I’m happy to report our lectionary makes no use at all of this contentious passage from First Corinthians. In fact, the entire 14th chapter of that letter, in which Paul argues for better order in the assembly, isn’t read in Catholic assemblies.
That is why when you tell Catholics that the Bible really does say, “As in all the churches of the saints, women should be silent in the churches. For they are not permitted to speak, but should be subordinate, as the law also says” (1 Cor. 14:33b–34), expect dropped jaws and disbelief.
So what should we make of this? Since our female lectors aren’t obliged to proclaim this passage ironically or incredulously at Mass, we may feel comfortable assigning this teaching to the dead zone that holds other verses about submissive wives (Eph. 5:22; Col. 3:18), the obediently enslaved (Eph. 6:5–8; Col. 3:22), and how it’s OK by God to dash an enemy’s baby to pieces (Ps. 137:9).

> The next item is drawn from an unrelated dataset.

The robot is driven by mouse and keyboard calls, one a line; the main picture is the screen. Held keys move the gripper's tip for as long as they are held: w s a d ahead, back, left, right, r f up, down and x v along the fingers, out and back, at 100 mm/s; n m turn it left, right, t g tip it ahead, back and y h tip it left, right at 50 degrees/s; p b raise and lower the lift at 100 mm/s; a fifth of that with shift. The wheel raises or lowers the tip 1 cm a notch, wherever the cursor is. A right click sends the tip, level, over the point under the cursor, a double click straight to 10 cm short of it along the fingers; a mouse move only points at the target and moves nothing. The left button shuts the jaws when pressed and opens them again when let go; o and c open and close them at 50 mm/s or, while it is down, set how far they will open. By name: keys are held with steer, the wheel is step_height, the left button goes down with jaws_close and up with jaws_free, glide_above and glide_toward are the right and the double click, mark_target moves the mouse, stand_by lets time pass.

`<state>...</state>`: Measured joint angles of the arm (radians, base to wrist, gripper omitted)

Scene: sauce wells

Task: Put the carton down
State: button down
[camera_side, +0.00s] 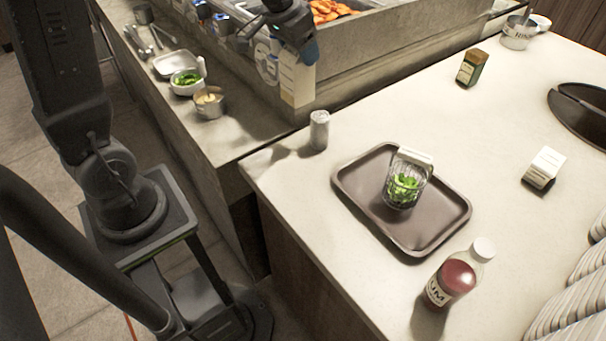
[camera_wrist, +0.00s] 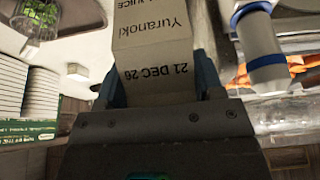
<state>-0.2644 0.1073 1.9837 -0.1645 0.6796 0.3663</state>
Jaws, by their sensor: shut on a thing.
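A cream-coloured carton (camera_side: 297,80) hangs upright below my gripper (camera_side: 296,48) at the top centre of the side view, in front of the well unit's wall. In the wrist view the carton (camera_wrist: 155,50) fills the middle, with "Yuranoki" and "21 DEC 26" printed on it. The gripper fingers (camera_wrist: 158,85) are shut on its two sides. The carton's bottom appears raised above the counter, though the exact gap is hard to tell.
A brown tray (camera_side: 350,200) holds a glass (camera_side: 404,185) of green pieces. A shaker (camera_side: 319,130), a red bottle (camera_side: 455,280), a small white box (camera_side: 543,168) and a dark-green box (camera_side: 471,68) stand on the pale counter (camera_side: 420,110). Free room lies between them.

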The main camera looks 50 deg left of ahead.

There are ways to grapple with this vexing teaching in our sacred book. Apart from swallowing it wholesale, Bible scholars approach this text by three other paths: 1) Paul is reflecting a cultural misogyny that cripples the passage’s utility today; 2) Paul never wrote this, and it’s an interpolation by a dissenting scribe who copied his letter; 3) Paul is quoting a Corinthian’s objection to women prophesying in church with the intention of refuting him. Since ancient Greek has no quotation marks, Paul’s letters contain many instances of him making a statement only to argue against it, revealing that he’s not the originator of the idea.
So which theory is correct? We don’t know. But one thing is obvious: Paul’s not your run-of-the-mill misogynist. In Acts, Paul gladly collaborates with female catechists such as Prisca (aka Priscilla). He cheerfully enables Lydia, a Gentile businesswoman, to open a house church after her conversion. Paul also acknowledges Chloe as head of her community, calls Phoebe a deacon without exhibiting anxiety, and regularly embraces capable women as allies in his mission. Earlier in First Corinthians, Paul notes that women already do prophesy in the assembly (1 Cor. 11:5).
The position seems strong that Paul really believed that in Christ “there is no longer male and female” (Gal. 3:28). But scripture indicates that a lot of men of Paul’s generation viewed women negatively. Such men, and not Paul, would likely use the phrase “as the law also says”—coyly not referencing a law. No such law exists in the Old Testament. Paul might have said in reply to that person: “Did the word of God originate with you? Or are you the only [one] it has reached?” (1 Cor. 14:36). Either Paul quoted a teaching about women keeping their mouths shut in order to refute it or someone scrawled their objection across an early copy of his letter and the margin note became indistinguishable from the text. Either way, don’t blame Paul.